→ **Raw data**:
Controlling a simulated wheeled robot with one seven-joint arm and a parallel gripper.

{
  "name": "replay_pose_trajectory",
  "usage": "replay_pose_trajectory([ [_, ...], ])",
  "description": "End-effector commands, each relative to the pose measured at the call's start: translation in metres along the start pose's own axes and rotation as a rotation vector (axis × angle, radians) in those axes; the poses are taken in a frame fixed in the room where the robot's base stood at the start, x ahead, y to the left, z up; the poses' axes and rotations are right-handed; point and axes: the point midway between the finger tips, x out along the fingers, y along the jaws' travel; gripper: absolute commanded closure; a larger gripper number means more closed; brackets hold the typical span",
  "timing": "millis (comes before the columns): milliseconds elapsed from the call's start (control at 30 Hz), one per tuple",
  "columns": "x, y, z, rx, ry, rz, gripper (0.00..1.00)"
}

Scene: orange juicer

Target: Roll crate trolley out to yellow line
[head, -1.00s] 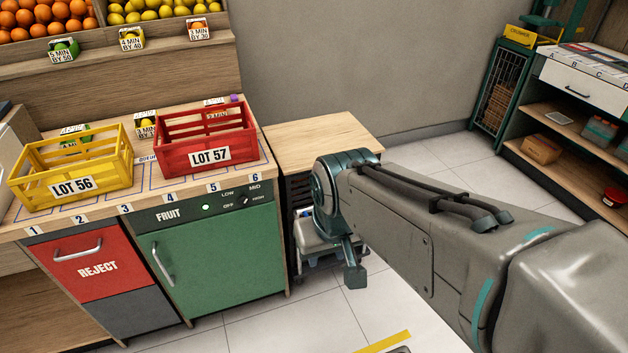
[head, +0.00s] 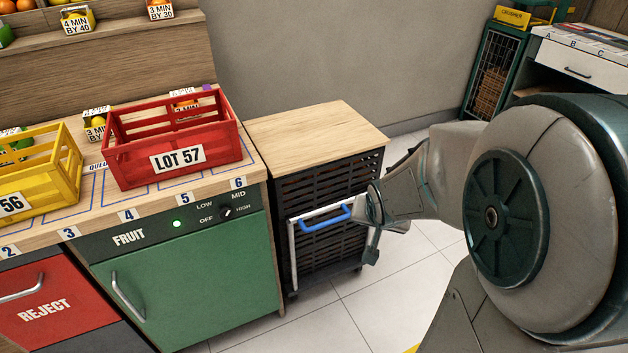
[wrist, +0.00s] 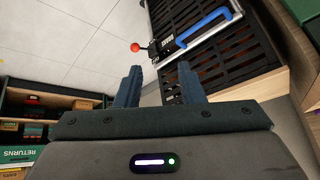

→ **Exercise**: Where a line above holds the string "gripper", show that line.

→ **Exercise response**:
Controlling a simulated wheeled robot with one seven-joint arm and a parallel gripper.
  "description": "End-effector commands, each relative to the pose measured at the call's start: translation in metres along the start pose's own axes and rotation as a rotation vector (axis × angle, radians) in those axes; the poses are taken in a frame fixed in the room where the robot's base stood at the start, x ahead, y to the left, z up; the poses' axes and rotations are right-handed; point and axes: the point midway between the finger tips, x out along the fingers, y along the jaws' travel; gripper: absolute commanded closure; a larger gripper number means more closed; brackets hold the typical span",
  "columns": "x, y, z, rx, ry, rz, gripper (0.00..1.00)"

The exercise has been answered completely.